Every line that includes the word "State" is to be listed.

++++ The records ++++

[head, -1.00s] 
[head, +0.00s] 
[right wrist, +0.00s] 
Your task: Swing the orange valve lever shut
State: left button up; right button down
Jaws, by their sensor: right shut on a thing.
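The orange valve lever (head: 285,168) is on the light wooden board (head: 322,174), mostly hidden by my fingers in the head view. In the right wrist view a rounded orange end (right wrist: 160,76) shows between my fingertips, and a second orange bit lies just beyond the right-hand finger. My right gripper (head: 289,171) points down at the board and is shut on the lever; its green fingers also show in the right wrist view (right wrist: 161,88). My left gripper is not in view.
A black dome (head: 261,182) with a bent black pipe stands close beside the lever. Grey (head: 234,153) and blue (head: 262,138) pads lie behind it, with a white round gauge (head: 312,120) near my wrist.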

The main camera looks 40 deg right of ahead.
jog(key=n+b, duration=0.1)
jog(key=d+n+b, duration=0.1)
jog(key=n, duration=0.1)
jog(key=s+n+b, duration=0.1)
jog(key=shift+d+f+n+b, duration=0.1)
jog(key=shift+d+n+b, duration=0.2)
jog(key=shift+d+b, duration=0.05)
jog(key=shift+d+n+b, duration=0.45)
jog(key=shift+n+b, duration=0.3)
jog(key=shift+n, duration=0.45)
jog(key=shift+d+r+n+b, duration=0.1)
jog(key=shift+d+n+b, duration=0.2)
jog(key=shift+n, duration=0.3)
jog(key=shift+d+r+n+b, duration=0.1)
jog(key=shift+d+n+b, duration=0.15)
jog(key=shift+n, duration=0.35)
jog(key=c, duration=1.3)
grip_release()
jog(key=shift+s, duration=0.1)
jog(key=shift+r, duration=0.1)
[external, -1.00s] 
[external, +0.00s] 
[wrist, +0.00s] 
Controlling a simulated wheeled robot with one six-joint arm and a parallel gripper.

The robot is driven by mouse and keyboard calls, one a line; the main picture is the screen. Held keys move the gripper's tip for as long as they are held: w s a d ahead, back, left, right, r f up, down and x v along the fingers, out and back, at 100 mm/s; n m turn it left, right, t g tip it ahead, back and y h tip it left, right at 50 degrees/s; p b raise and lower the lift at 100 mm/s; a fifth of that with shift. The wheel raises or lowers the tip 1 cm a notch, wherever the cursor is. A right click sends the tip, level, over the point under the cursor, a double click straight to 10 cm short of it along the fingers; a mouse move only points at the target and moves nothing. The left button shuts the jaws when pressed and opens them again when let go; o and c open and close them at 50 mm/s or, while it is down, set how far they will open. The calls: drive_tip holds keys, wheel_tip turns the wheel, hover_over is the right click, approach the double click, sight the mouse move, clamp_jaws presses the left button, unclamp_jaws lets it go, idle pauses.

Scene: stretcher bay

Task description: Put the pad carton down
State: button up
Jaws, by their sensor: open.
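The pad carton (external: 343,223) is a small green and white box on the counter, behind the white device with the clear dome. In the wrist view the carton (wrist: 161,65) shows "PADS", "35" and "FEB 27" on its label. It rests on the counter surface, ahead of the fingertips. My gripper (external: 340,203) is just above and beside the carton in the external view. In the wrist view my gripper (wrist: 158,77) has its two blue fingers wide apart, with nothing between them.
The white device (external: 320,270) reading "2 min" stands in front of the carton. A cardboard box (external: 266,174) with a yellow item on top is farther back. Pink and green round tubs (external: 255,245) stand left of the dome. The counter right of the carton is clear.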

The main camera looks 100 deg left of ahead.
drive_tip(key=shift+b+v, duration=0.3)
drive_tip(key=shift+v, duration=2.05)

++++

__Exercise answer__:
State: left button up; right button down
State: button up

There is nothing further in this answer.